The surge in pension fund performance unleashed by this year's liberalisation of investment restrictions in Austria has already been reflected in Pictet & Cie's popular benchmark index.
Austrian pension fund managers check their performance against this six-year-old benchmark, created by Swiss asset managers Pictet. It is called APPI (Austria Pensionskassen Performance-Index) and has two variants - APPI 1 includes money market instruments and APPI 2 does not.
The new regulations have improved the returns - the simple reason is the stocks position. This improves it substantially," says Marco Bagutti, portfolio manager at Pictet in Zurich.
The two benchmarks are theoretical portfolios, which Pictet creates by taking an average of all portfolios possible within the Austrian regulations. As an almost infinite number of porfolios are technically possible, Pictet makes its task simpler by working in weighting blocks of no less than five percentage points. The portfolios do not include the less liquid asset class of property.
As well working out an average, Pictet also calculates every quarter what the worst-performing possible portfolio mix would have been, and what return it gave, and the best theoretical performer.
Following the new investment regulations, the asset mix in the average portfolios has changed as follows.
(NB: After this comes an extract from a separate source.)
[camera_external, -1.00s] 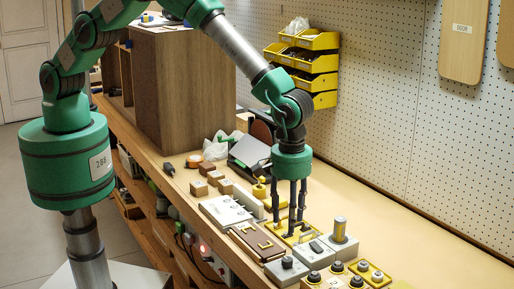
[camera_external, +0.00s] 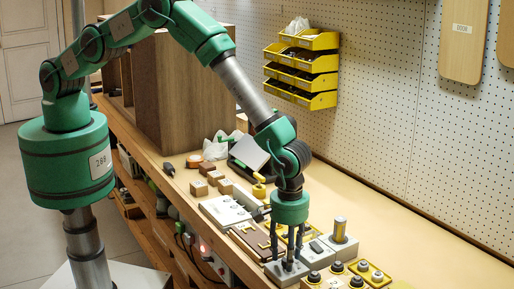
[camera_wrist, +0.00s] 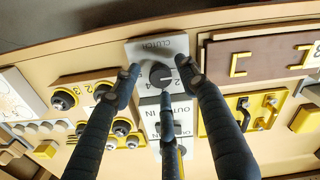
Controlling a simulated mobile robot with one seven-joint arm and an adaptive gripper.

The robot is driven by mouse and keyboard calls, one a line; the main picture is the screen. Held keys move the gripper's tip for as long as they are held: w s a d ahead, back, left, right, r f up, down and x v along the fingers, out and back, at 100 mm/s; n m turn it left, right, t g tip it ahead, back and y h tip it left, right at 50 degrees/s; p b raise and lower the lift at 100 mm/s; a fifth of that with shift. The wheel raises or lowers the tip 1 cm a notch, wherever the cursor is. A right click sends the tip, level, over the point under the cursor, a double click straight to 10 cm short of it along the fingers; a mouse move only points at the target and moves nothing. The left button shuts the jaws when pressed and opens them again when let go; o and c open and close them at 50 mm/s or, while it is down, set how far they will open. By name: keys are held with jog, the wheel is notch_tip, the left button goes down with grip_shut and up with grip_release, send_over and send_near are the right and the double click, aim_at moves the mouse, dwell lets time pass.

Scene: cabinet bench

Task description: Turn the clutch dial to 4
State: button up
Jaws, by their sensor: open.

In the new APPI 1 portfolio, the weighting of Austrian shares has risen to 14.92% from 11.82%, with the foreign equities portion up to 8.72% from 6.36%.
Foreign currency bonds rose to 17.26% from 10%, with domestic bonds falling to 35.34% from 46.82%.
The overall return for APPI 1 in the first quarter was 3.10%, which Bagutti says is much better than it would have been had the old regulations held sway.
Pictet came up with the APPI benchmark in 1991, which follows the same lines as its Swiss index which has become the standard benchmark for pension plans. Bagutti says the indices are a good marketing tool for Pictet. They are sent to between 80 and 100 addresses in Austria and as yet have no rival."